If that wasn't complicated enough the aforementioned don't seem to be able to agree quite how the speech came about as we see it in the film. Benchley recalls Shaw claimed he wrote it himself, but heard the Milius rumour.


Producer Brown states whilst Milius added to it, it was written by Sackler but that Shaw added a great deal at the end.


Gottlieb is adamant it very much belongs to Shaw who penned an extended version post examining drafts by the other writers. As an award winning playwright and gifted actor it certainly rings true.

Spielberg remembers Milius penning it in front of him with Shaw cutting it down, although Milius says he did it over the phone. It's more like The Usual Suspects of monologues.

In the book, Nigel Andrew on Jaws, many of the same arguments are had, you certainly get the impression that Milius and Shaw are equally adept at spinning fisherman's yarns about how the ultimate fisherman's yarn came about.

In that book Spielberg remembers it as being Shaw acting out an eight page Milius speech, which was itself based on a Sackler two pager, with that eight pager thinned out to five by Shaw.

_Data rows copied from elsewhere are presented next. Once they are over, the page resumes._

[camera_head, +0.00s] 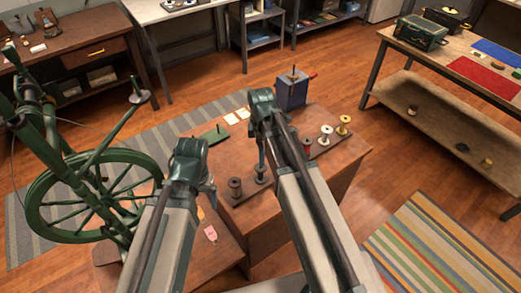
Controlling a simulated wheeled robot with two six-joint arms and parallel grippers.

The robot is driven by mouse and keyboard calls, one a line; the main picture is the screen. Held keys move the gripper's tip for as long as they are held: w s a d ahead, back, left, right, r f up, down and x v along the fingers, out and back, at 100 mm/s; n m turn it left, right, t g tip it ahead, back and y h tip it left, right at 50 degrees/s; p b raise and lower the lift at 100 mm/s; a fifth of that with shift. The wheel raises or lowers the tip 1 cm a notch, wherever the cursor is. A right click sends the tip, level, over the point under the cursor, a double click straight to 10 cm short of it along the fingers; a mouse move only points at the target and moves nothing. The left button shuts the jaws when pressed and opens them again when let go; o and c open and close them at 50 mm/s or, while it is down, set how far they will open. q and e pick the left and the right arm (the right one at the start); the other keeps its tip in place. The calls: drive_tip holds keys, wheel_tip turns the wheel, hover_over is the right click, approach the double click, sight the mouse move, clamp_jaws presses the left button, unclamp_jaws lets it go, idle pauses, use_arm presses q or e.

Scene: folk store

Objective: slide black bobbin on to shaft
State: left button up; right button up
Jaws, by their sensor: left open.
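A dark spool (235,187), which looks like the black bobbin, stands upright near the front left of the wooden table (330,168). A blue-grey box (292,92) at the table's back carries a thin upright shaft (294,71) and a red handle (312,76). My left gripper (209,190) is open, just left of the dark spool and apart from it in the picture. My right gripper (262,160) hangs above a grey spool (261,177). Its fingers are small and partly hidden by my arm, so I cannot tell their state.
Red (307,146), white (326,134) and yellow (344,125) spools stand on the table's right. A green piece (214,135) and pale cards (237,116) lie at the back left. A green spinning wheel (85,190) stands left. A long workbench (440,50) is at right.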

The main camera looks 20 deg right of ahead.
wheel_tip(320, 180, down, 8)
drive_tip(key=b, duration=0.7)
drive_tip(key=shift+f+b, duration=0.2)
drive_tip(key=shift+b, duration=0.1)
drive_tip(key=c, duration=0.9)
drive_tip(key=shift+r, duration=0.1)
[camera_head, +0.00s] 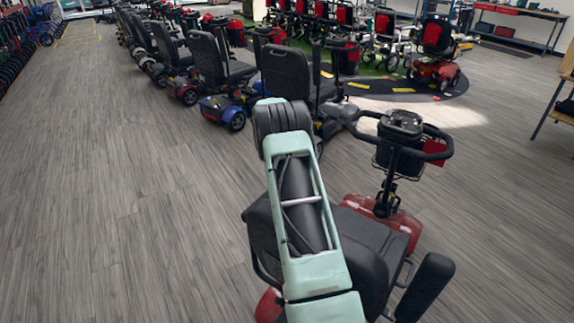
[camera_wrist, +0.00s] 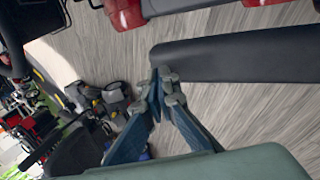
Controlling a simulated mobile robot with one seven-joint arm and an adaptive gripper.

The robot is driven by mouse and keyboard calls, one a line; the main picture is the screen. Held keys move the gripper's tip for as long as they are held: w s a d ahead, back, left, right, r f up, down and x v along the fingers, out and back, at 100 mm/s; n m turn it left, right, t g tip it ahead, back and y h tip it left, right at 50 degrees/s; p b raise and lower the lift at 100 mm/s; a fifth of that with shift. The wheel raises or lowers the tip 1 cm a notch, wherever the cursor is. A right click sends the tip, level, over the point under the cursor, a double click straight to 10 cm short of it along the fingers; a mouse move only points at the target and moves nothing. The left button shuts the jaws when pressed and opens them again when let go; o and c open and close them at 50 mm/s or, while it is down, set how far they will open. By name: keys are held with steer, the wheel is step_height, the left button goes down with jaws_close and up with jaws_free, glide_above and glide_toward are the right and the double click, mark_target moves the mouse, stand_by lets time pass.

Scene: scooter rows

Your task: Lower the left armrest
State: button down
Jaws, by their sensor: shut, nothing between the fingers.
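The nearest scooter has a dark seat (camera_head: 370,250), a red body and a black tiller (camera_head: 402,130); my pale green arm passes over the seat in the head view. A long dark armrest pad (camera_wrist: 240,55), apparently the left one, crosses the upper right of the wrist view. Its rounded end is close to my gripper (camera_wrist: 166,78), which is shut and empty. I cannot tell whether the fingertips touch the pad, nor its exact tilt. In the head view my arm hides the left armrest and my gripper. The right armrest (camera_head: 425,287) stands out at the lower right.
A row of dark-seated scooters (camera_head: 215,70) runs away behind to the upper left. A red scooter (camera_head: 437,55) stands at the back right. A wooden stand (camera_head: 560,100) is at the right edge. The grey floor (camera_head: 110,190) is clear at left.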

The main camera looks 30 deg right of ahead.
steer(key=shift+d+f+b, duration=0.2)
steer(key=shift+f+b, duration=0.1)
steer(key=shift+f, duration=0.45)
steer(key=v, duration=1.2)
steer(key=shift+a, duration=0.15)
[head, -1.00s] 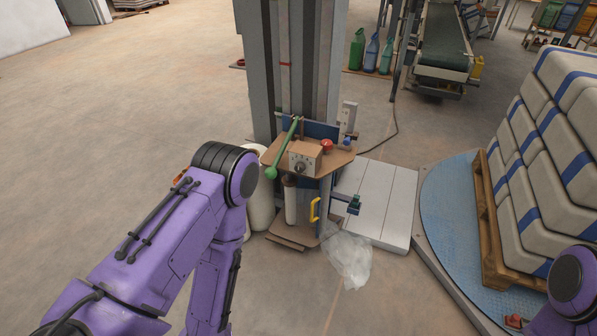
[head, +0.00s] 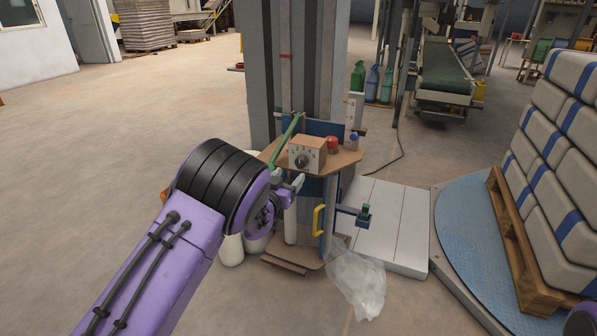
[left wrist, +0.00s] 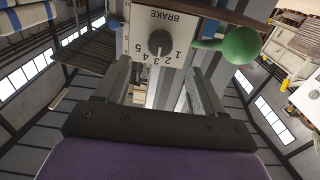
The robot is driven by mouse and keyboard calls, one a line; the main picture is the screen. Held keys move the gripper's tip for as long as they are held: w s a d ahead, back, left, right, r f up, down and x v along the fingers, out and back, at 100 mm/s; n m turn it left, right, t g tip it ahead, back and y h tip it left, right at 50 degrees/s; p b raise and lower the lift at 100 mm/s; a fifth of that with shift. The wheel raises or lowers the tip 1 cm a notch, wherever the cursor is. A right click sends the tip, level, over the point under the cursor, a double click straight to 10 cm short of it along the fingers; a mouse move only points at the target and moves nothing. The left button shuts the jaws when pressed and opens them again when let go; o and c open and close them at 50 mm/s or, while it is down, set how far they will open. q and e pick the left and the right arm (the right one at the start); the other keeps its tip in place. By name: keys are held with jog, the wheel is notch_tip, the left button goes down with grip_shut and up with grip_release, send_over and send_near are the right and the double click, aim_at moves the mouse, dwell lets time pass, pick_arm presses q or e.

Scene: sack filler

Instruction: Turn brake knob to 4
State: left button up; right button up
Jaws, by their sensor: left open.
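The brake knob (head: 302,161) is a dark round dial on the front of a tan box (head: 319,153) on the machine's small shelf. In the left wrist view the knob (left wrist: 159,42) sits on a white plate marked BRAKE (left wrist: 176,24), seen upside down, with numbers 1 to 5 around it. Which number it points to is too small to tell. My left gripper (head: 293,188) is open and empty, just below and in front of the box. In the left wrist view its fingers (left wrist: 160,76) stand apart below the knob, not touching it. My right gripper is out of view.
A green lever (head: 287,141) rises beside the box; its ball end (left wrist: 241,46) is close to the plate in the left wrist view. A red button (head: 333,144) is right of the box. A yellow handle (head: 318,221) and clear plastic film (head: 357,280) are below.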

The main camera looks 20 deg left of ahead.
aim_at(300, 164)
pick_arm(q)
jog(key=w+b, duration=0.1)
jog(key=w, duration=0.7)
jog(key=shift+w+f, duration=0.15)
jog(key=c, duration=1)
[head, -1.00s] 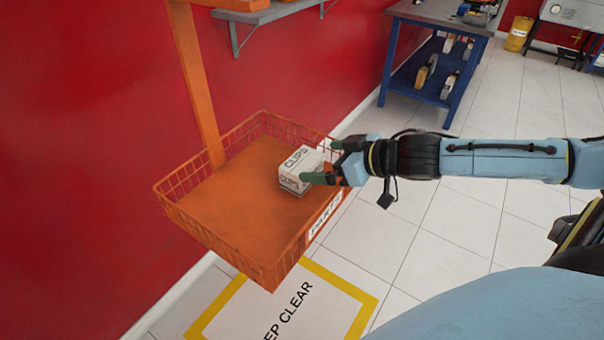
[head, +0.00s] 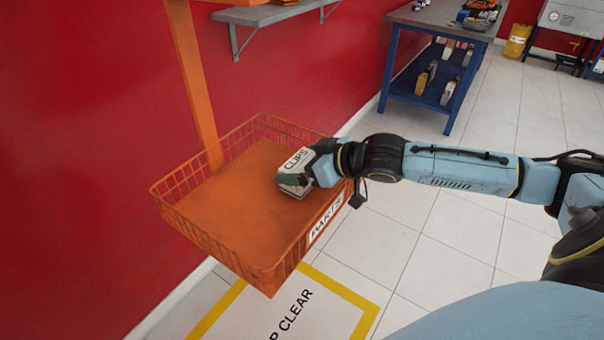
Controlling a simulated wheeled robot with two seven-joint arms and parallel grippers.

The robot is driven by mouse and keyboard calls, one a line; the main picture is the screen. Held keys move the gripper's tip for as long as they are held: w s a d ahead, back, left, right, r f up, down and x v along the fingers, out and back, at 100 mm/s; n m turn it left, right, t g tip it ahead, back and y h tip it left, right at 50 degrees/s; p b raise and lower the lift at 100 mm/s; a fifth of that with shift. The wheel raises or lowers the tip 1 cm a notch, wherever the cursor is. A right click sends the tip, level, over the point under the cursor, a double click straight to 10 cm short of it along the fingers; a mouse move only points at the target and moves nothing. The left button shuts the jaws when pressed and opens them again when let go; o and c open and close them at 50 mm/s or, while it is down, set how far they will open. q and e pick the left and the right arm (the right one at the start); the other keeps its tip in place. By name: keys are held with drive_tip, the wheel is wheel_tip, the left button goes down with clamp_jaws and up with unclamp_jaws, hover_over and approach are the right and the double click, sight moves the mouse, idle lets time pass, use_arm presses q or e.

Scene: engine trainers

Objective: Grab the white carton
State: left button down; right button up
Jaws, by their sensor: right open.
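The white carton (head: 297,161), marked CLIPS, sits in the orange wire basket (head: 215,208), near its right side. My right gripper (head: 300,174) reaches in from the right over the basket's rim. The far finger is hidden, and I cannot tell whether the fingers touch the carton. My left gripper is not in view.
The basket's wire walls stand around the carton, and an orange post (head: 192,85) rises behind it. A red wall (head: 80,130) is at the left. A blue workbench (head: 440,60) stands at the back. The basket floor left of the carton is bare.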

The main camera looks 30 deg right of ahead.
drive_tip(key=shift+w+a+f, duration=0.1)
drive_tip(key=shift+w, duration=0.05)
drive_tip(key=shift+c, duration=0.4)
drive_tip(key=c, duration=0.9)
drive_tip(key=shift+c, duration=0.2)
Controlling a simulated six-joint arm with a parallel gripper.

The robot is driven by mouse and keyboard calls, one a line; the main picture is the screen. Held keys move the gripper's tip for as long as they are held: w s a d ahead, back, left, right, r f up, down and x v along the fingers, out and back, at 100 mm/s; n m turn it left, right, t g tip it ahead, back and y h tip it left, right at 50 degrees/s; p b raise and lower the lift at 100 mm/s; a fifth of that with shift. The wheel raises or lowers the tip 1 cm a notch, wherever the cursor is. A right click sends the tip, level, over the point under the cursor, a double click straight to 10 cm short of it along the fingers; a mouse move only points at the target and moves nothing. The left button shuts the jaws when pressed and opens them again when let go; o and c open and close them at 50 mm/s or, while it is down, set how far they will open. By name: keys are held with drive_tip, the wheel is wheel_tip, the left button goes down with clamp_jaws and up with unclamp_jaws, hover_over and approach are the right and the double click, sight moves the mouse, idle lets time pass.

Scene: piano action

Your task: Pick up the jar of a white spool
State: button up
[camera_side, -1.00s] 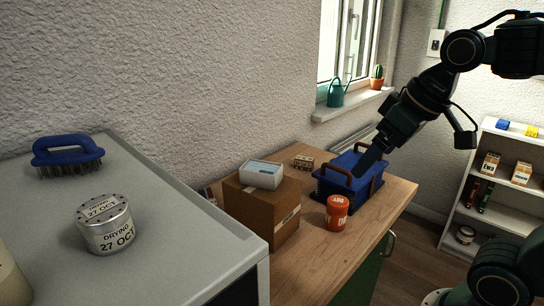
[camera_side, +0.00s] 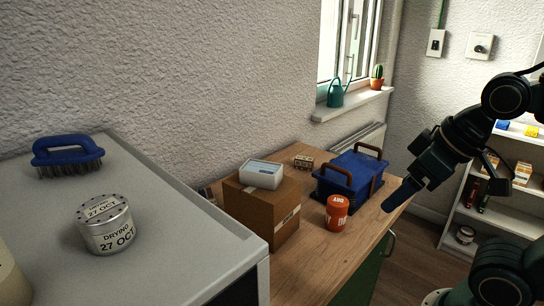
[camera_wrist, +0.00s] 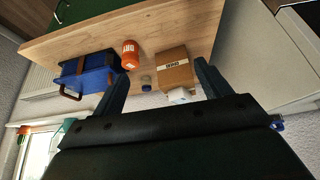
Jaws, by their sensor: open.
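No white spool can be made out, and I cannot tell which jar is meant. An orange jar (camera_side: 337,212) with a printed label stands upright on the wooden worktop; it also shows in the wrist view (camera_wrist: 130,54). A round silver tin (camera_side: 107,226) marked "27 OCT" stands on the grey cabinet. My gripper (camera_side: 390,207) is in the air right of the worktop, apart from everything. Its two fingers (camera_wrist: 162,84) are spread and empty.
A cardboard box (camera_side: 258,215) with a white box (camera_side: 261,174) on top stands left. A blue brush (camera_side: 67,155) lies on the grey cabinet top (camera_side: 165,205). The worktop front (camera_side: 313,260) is clear.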

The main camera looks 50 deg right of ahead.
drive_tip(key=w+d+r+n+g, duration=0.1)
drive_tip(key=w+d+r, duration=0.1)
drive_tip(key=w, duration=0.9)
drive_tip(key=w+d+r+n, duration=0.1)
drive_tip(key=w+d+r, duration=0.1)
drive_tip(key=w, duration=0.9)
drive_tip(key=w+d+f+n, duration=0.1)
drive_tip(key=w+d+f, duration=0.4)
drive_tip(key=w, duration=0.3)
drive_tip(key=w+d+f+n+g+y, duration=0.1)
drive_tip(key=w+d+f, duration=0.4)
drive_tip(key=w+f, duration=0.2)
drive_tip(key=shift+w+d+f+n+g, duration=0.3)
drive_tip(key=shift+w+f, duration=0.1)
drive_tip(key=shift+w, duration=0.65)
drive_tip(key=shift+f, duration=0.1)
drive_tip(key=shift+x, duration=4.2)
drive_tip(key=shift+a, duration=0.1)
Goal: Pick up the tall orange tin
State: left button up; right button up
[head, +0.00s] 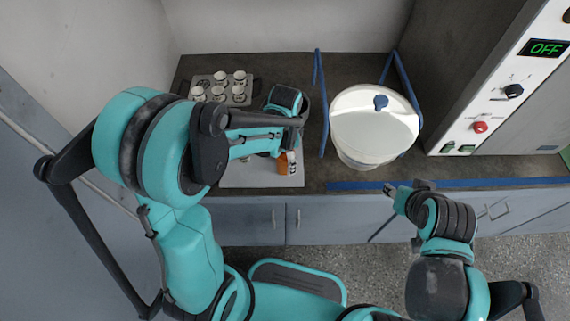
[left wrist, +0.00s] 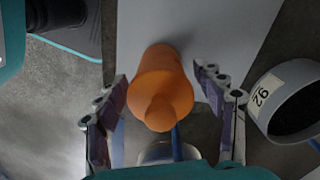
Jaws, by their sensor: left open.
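The tall orange tin (head: 284,165) is partly hidden by my left arm in the head view, near the right edge of a light grey board (head: 236,180). In the left wrist view the tin (left wrist: 160,85) lies between the two fingers of my left gripper (left wrist: 163,98), which is open. A gap shows on each side, and I see no finger touching it. My left gripper (head: 279,147) is mostly covered by its own arm in the head view. My right gripper (head: 402,192) is by the counter's front edge, away from the tin; its jaws are unclear.
A grey cup with a number label (left wrist: 290,103) is close to the right finger in the left wrist view. A tray (head: 210,79) of several white cups stands at the back left. A large white tub (head: 365,140) stands right of the tin. A control panel (head: 500,90) reads OFF.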

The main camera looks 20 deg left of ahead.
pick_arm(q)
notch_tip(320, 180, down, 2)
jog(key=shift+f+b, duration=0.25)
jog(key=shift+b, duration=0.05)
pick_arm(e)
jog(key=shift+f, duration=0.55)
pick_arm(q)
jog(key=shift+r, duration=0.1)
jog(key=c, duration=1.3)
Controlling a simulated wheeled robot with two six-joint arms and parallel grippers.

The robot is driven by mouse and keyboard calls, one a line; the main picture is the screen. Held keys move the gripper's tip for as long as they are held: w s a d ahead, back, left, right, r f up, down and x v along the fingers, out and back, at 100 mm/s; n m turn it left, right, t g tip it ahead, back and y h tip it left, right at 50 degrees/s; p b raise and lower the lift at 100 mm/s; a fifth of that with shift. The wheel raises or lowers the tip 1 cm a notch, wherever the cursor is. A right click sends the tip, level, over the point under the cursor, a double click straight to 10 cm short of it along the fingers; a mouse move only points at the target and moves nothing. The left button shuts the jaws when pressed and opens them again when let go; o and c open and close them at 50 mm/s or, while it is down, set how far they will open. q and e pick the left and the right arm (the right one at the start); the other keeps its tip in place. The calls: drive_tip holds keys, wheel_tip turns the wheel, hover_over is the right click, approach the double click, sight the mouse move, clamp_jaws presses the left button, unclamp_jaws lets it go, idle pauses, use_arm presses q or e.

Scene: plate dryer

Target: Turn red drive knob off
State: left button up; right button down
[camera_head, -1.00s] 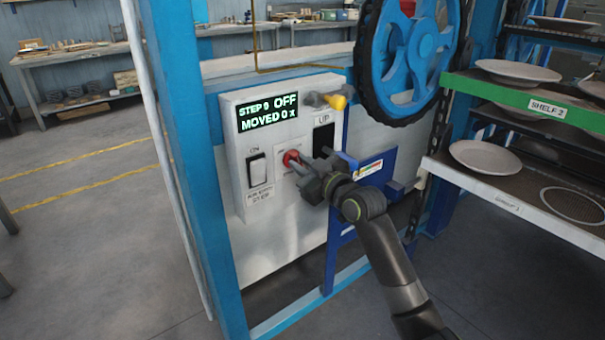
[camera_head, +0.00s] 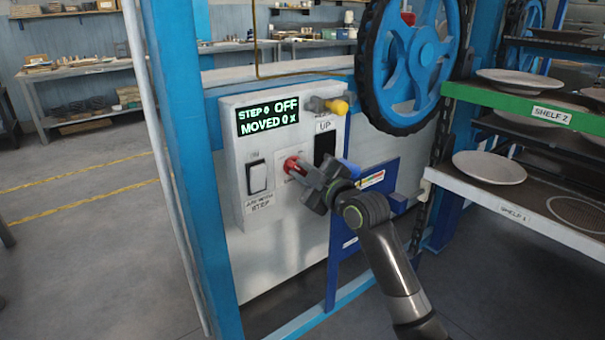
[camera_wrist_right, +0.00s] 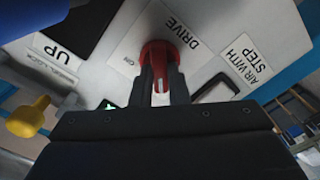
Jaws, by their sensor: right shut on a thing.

As Andrews states: "Success has a thousand fathers, failure is an orphan." And with a list of founding fathers made up of the writing talent of Sackler, Milius and Shaw, is it really any wonder that it is still arguably the most loved, mesmerising and powerful moment in the whole of the film.


And if anything, it just goes to show that Jaws isn't about a shark, it really is about the three main characters and their relationship and reactions to one another and the situation they have been thrust into.


Brody, Quint and Hooper all had to work together to triumph against the shark, so you could say that the collaborative efforts of all the writers involved in bringing Jaws to the big screen helped beat the tides and Bruce, the mechanical shark to help create a classic honed by the extra time afforded it. And it's still pretty good stuff.